President Barack Obama met with Democratic congressional leaders at the White House on Monday, eager to seal a year-end bipartisan agreement to extend expiring tax cuts to all Americans and renew jobless benefits for the long-term unemployed.
The White House has also been floating the possibility of including a temporary payroll tax holiday in any agreement as a way to help stimulate the economy, officials said. They spoke on condition of anonymity, saying they were not authorized to discuss recent developments.
Democrats have been critical of Obama for signaling a willingness to bow to Republican demands that any tax cut extension apply at upper income levels as well as to the middle class.
The White House meeting took place shortly after Obama returned to Washington from a trip to North Carolina, where he said he and Congress must "make sure we're coming up with a solution, even if it's not 100 percent what I want or 100 percent what the Republicans want."

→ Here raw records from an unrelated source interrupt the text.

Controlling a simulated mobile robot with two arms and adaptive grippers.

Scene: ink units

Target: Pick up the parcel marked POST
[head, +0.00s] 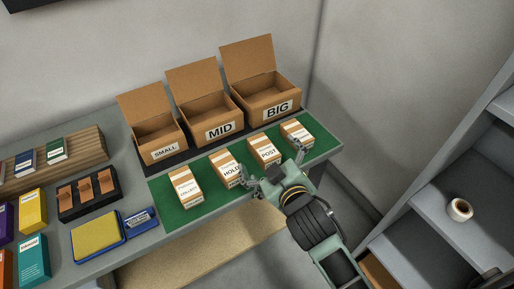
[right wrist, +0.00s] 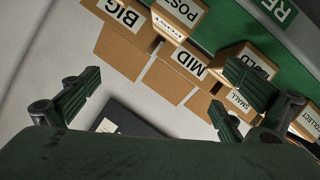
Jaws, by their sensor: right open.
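The parcel marked POST (head: 264,150) is a small brown box with a white label. It stands on the green mat (head: 214,205), third from the left in a row of parcels. In the right wrist view the POST parcel (right wrist: 178,16) is at the top edge, partly cut off. My right gripper (head: 271,161) is open and empty, with its fingers spread at the near side of the POST parcel. I cannot tell whether a finger touches it. In the right wrist view the spread fingers (right wrist: 155,95) have nothing between them. My left gripper is not in view.
The HOLD parcel (head: 224,169) and COLLECT parcel (head: 185,187) stand left of POST; another parcel (head: 297,134) stands to its right, close to a finger. Open SMALL (head: 161,150), MID (head: 213,125) and BIG (head: 271,103) boxes stand behind. A grey shelf (head: 425,215) is at right.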

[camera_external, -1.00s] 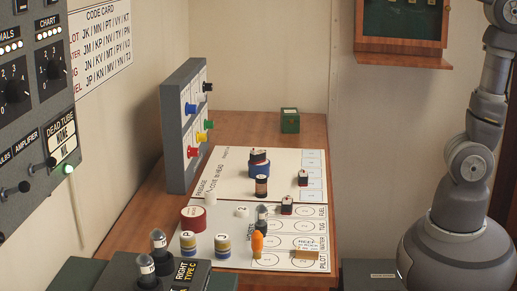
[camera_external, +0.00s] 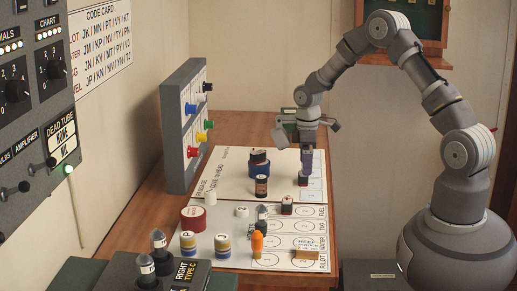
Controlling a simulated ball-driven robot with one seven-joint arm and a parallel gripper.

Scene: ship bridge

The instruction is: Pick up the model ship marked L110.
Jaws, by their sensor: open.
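Several small model ships stand on the white chart board. One small dark-and-red ship with a white top (camera_external: 303,179) is on the board's right side. A similar small ship (camera_external: 287,206) stands nearer the camera, and a larger blue-and-dark one (camera_external: 259,162) stands further left. The mark L110 cannot be read on any of them at this size. My gripper (camera_external: 306,168) points down, open, right over the right-hand small ship. Its fingers partly overlap one another in this view, and I cannot tell whether they touch the ship.
A dark-and-copper cylinder (camera_external: 261,186) stands left of the gripper. A grey panel with coloured knobs (camera_external: 186,125) rises at the board's left. An orange piece (camera_external: 257,244) and striped cylinders (camera_external: 222,246) stand nearer the camera.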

Momentum for a year-end deal picked up after Obama met at the White House last week with Republican leaders for the first time since midterm elections, and accelerated again when the government reported last week that joblessness had risen in November, to 9.8 percent.
The flurry of negotiations is taking place with lawmakers eager to wrap up their work for the year and adjourn for the holidays.
Obama, Senate Majority Leader Harry Reid, D-Nev., and Republican Leader Mitch McConnell of Kentucky have all said in recent days they believe a deal on tax cuts and unemployment benefits is possible by midweek. If so, that would leave time for the Senate to hold a ratification debate on a new arms control treaty with Russia, which Obama has made a top year-end priority.
Senate Republicans have seemed more willing to hold a ratification debate in recent days as the negotiations over taxes intensified, suggesting at least an implicit link between the two issues in the talks.